**The problem:** Identify all lines of the data containing the string "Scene" and copy them.

**Recorded data:**
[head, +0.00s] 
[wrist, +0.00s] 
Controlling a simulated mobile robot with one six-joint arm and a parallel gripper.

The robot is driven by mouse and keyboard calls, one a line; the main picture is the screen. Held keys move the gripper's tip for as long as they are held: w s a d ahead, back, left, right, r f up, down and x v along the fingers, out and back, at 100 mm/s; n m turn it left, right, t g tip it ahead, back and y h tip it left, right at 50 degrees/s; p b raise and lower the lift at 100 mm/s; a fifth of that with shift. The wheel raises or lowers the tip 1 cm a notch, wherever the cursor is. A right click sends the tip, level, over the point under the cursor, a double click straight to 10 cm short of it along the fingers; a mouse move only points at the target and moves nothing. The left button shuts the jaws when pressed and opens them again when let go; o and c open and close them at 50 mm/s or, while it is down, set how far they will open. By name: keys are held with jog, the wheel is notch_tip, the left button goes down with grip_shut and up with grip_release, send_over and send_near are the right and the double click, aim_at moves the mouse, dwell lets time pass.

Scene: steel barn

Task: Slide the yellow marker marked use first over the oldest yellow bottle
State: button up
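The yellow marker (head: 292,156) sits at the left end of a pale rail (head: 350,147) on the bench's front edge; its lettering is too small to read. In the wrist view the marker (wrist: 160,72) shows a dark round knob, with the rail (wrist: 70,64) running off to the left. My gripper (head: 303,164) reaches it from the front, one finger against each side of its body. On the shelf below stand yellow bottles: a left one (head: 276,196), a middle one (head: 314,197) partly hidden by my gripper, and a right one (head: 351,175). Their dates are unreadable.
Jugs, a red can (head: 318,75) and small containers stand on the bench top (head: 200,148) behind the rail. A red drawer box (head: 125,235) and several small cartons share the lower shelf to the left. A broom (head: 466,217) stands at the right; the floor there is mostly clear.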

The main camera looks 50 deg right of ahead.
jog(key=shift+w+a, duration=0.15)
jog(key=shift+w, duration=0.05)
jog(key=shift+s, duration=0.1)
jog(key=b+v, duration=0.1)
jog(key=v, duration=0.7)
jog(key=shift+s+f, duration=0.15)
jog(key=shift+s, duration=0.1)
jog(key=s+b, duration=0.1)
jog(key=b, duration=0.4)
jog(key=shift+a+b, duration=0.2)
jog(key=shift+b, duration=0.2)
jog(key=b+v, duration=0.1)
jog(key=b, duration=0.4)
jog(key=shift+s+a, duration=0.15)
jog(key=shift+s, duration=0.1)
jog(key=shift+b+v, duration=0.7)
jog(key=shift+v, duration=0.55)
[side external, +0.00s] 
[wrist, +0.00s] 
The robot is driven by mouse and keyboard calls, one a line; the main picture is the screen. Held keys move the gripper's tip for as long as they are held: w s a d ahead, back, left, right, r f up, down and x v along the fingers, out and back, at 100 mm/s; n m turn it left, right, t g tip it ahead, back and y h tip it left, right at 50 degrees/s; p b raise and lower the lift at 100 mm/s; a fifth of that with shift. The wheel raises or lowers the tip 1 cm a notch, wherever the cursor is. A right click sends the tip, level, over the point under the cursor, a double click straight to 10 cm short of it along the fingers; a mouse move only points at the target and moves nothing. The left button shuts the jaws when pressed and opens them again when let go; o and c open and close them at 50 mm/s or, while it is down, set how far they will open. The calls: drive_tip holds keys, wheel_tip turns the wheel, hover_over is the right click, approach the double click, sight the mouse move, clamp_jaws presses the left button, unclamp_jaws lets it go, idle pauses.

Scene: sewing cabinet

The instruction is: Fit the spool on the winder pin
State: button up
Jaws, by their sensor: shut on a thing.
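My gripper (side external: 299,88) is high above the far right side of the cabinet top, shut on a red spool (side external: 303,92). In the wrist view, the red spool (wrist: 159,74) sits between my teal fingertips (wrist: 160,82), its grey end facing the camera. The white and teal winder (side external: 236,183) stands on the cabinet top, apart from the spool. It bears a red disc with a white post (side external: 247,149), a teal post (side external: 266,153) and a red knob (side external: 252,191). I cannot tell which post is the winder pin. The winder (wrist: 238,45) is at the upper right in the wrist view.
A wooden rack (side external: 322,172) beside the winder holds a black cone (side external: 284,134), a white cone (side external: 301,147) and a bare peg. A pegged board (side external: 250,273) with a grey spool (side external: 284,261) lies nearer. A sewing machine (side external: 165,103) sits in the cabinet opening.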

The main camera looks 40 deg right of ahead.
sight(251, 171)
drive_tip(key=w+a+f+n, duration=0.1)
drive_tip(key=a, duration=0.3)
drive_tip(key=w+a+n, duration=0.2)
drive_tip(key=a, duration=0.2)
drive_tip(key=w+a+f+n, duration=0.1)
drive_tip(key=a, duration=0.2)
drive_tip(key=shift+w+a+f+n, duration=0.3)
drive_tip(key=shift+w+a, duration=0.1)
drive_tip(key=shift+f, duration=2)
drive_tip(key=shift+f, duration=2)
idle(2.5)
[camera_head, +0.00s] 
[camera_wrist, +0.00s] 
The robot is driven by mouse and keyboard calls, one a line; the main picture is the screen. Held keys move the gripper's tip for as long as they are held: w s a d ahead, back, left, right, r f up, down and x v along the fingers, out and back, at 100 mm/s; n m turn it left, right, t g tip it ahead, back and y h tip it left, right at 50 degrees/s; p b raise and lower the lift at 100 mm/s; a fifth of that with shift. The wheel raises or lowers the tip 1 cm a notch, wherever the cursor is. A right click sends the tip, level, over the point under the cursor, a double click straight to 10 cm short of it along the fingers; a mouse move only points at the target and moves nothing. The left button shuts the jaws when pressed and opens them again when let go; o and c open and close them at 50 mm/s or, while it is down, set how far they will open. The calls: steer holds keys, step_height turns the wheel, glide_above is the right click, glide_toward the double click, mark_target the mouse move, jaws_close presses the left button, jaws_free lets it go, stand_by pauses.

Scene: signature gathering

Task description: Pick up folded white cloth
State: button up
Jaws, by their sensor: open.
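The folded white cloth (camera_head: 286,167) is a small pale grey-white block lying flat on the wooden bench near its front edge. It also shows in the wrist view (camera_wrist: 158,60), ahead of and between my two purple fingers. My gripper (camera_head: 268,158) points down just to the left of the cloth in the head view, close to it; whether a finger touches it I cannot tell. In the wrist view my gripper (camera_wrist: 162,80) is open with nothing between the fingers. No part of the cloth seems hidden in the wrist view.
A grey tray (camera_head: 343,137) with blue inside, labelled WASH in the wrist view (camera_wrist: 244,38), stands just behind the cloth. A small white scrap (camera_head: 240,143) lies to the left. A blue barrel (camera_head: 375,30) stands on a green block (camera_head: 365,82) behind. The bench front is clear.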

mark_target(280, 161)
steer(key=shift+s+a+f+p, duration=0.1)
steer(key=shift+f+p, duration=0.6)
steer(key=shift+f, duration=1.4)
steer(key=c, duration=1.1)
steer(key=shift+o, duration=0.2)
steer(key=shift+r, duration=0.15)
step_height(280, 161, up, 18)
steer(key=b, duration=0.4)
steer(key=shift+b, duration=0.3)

**Exercise response:**
Scene: steel barn
Scene: sewing cabinet
Scene: signature gathering

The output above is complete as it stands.